明日はエピファニア。あいつ、今年もオリジナルのやつ、作ってくれるかな...

240105

6日(土)【月のよう】

アンドレアが突然いなくなった。

毎朝、僕は5時半に起き、アンドレアは7時ごろに起きる。しかし、今朝、やつは8時になっても起きてこなかった。
突然死しているといけないと思い、安否確認のため、許可なく入ることを禁じられている彼の部屋に入ると、もぬけの殻だった。

出かけたのか...? いつの間に? 昨日の夜か、今朝か... 僕に何も言わずに...?
もしかして、家出...? 昨日、サラミとヨーグルトをあいつの分も僕が食べたから怒ってるのか...?

...などと考えを巡らせていると、スマホがメッセージの着信を告げた。やつだと確信しつつ、テレグラムを開く。

"Buongiorno principe!  何も言わなくてごめん、急用で出かけたんだ。ところで、ベファーナは来た?"

これを見た瞬間、あぁ、今年のエピファニアは劇場型なんだ、と悟った。

"数日前に2回来ただろ" と返すと、今度はボイスメッセージが届く。
「昨夜も来たはずだけど。何軒もの家を訪ねたって聞いたんだ。俺が君だったら家の中を確認してみるけどな...」

どこかに第三の靴下を隠したらしいが、すぐに見つけてしまっては一生懸命サプライズを考えた36歳児がかわいそうなので、家宅捜索はせず、少し時間を置いてから、
"何もないよ"
と返す。すると、
「もっとよく探してごらん。俺は知らないけど、かわいそうに、昨晩 雨のなか家々を回っていたらしいから...」とのこと。

そこで、僕の見えづらい所なんてたかが知れている...と思い、背の高い家具の上を見て回ったが、何も見つからなかった。
その旨をアンドレアに伝え、送られてきたボイスメッセージを再生すると、やつの嬉しそうな声が響く。
「聞いてよ、道の突き当りに、ずぶ濡れになって靴下を届けているベファーナがいる! 待って、今、彼女に車を横付けしたから、ちょっと聞いてみるね... ねぇベファーナ、昨日の夜、ローリスに靴下を届けた? 家の中を探したけど、何も見つからないらしいんだ...」

その後、少し間が空き、老婆を演じようという努力は伝わってくるものの不自然に高い声で、
「こんにちは!もちろん行ったわよ! 建物の上から入って、バスルームの配管を通って下に降りたの!(??) 探さないとダメよ。
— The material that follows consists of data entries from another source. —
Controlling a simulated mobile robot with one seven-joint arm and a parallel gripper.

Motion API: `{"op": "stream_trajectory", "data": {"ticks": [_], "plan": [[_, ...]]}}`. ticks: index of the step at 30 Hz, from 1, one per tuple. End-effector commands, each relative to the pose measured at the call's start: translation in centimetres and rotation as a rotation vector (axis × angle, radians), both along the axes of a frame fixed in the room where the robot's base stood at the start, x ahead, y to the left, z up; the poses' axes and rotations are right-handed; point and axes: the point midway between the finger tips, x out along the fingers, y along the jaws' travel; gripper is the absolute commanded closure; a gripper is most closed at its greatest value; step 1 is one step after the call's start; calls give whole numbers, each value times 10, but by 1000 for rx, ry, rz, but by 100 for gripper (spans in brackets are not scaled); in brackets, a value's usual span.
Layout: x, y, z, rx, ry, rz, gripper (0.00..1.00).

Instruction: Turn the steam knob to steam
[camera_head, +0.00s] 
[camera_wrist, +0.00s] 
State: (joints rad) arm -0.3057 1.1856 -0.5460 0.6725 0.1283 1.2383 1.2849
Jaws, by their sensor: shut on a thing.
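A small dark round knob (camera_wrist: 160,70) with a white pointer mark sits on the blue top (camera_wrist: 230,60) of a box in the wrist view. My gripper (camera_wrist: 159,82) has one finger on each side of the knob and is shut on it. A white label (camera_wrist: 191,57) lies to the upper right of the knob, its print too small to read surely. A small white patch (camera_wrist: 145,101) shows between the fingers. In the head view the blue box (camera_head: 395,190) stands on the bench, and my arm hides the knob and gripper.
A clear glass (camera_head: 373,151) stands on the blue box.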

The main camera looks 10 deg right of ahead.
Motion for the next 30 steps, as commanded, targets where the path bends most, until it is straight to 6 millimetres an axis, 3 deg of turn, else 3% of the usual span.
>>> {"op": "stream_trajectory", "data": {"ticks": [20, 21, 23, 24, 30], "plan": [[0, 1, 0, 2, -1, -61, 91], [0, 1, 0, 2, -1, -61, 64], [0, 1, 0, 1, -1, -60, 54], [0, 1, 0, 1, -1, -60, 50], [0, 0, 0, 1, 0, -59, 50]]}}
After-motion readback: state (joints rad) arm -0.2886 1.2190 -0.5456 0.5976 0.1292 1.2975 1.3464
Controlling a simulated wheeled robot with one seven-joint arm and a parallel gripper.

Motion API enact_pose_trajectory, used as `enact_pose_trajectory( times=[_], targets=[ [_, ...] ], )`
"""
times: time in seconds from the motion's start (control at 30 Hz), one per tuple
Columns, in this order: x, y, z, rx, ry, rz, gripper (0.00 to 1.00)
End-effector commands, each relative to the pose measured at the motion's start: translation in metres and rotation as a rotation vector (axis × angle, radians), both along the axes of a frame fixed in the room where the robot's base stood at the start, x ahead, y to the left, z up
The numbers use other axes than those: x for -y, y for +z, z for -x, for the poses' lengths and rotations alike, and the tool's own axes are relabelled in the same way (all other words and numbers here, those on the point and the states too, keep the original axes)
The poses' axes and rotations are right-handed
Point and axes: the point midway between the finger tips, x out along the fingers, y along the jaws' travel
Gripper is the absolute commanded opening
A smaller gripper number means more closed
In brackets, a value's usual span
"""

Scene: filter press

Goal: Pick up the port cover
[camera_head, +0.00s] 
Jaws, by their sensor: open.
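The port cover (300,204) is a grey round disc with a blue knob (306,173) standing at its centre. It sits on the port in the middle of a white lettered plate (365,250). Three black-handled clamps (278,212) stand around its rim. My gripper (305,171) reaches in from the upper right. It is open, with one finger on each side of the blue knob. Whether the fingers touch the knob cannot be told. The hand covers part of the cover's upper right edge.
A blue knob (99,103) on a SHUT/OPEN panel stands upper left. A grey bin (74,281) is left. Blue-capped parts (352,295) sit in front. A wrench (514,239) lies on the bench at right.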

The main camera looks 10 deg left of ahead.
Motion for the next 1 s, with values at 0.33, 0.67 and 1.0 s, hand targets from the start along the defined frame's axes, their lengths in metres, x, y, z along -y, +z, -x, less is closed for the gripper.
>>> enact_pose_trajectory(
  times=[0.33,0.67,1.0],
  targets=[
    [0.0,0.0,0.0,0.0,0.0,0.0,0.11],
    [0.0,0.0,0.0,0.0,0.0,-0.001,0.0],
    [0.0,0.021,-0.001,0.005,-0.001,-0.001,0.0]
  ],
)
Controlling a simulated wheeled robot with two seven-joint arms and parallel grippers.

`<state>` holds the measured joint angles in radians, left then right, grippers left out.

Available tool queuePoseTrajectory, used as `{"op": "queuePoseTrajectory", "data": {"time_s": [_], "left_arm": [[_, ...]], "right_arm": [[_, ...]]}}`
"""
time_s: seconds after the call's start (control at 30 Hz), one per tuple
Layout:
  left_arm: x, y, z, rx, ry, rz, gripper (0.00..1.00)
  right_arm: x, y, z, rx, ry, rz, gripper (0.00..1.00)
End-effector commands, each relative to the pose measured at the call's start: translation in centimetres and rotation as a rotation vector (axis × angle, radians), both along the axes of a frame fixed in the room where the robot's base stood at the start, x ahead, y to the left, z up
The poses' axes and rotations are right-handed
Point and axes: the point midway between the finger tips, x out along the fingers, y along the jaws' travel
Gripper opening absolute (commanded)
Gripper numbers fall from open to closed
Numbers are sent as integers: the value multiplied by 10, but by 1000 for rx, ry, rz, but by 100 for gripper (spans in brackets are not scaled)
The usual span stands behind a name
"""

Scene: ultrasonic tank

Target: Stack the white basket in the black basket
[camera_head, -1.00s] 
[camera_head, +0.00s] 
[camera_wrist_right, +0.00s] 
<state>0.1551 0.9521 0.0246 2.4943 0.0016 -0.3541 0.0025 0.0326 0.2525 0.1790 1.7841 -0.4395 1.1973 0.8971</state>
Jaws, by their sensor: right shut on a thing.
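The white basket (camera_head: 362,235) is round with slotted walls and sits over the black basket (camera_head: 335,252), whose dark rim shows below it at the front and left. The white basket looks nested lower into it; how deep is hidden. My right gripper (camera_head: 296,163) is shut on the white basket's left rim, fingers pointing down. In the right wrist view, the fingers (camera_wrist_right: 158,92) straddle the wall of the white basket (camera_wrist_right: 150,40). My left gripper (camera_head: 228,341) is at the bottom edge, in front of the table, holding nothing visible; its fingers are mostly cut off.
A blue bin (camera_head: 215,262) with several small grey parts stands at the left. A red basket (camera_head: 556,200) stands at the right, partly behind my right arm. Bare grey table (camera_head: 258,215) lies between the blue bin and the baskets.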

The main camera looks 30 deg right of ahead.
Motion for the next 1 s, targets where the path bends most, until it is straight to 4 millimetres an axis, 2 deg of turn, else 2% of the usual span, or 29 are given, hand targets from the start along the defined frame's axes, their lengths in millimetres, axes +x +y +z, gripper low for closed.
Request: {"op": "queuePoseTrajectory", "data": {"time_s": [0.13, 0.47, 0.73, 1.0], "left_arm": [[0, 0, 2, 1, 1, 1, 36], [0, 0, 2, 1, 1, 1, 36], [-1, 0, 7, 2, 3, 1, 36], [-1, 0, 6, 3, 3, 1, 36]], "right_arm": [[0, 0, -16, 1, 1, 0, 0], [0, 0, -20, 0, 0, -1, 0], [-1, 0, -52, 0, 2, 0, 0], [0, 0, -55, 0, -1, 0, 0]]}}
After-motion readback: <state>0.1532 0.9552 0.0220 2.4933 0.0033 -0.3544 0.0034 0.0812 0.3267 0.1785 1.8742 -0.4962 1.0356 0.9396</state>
サラミの匂いがするところにあるからぁぁぁ!」と続いた。

やっぱり根に持ってるな...と思いつつダイニングへ行き、昨日までサラミが吊るしてあった一角に目をやる。すると、そこにはパンパンに膨れて靴下らしからぬ形状をしているものの、それでも見覚えのある靴下が吊るされていた。僕のだ。

なんで僕の靴下なんか使うんだよ。足のサイズが25.5cmしかない上にアンクルソックスだから、中身ぜんぜん入んねぇじゃん...と舌打ちしつつ、壁に打ち込まれた釘に掛かった靴下を写真に撮ってアンドレアへ送る。
すると、
"開けてみて。何が入ってる?" というメッセージが返ってきた。
マシュマロにグミ、そして炭を模した砂糖菓子を撮影し送信すると、今度はボイスメッセージが届く。
「たったそれだけ?! 信じられない... 今からベファーナに文句を言いに行って、20分後に帰るから」

それから20分後、近所のスーパーマーケットのロゴが入った重そうなレジ袋を持って帰ってきたアンドレアが、
「ベファーナにクレームを入れたらすぐに他のを届けるって言ってたけど...来た?」

「来てない」

「おかしいな。彼女、約束は必ず守るはずなんだけど... ドアの前には置かれていなかったし、家の中に入らなかったということは...」

これ見よがしなヒントを出され、ベランダを見に行く。
すると、思い切り外から見えるように、今年25歳になる男が持つことは許されないであろう靴下が吊るされていた。

靴下の中に入っていた犬。Cerbero と名付け、書き物机の上で飼うことにした。

月のよう
わが身ひとつの
主顕節

千差万別
年によりけり

僕のために来るエピファニアは、月のように姿を変える。年によって祝い方が違うんだ。

『月見れば ちぢにものこそ 悲しけれ わが身ひとつの 秋にはあらねど』(大江千里)の本歌取り

ちなみに、今日の夕食はトマトソース・スパゲッティ。

僕が初めてアンドレアの家に来たときに食べさせてくれたのもトマトソース・スパゲッティだった。

そして、デザートはズッパ・イングレーゼ。

あいつはドルチェを作るのも上手い。あのときはティラミスを出してくれた。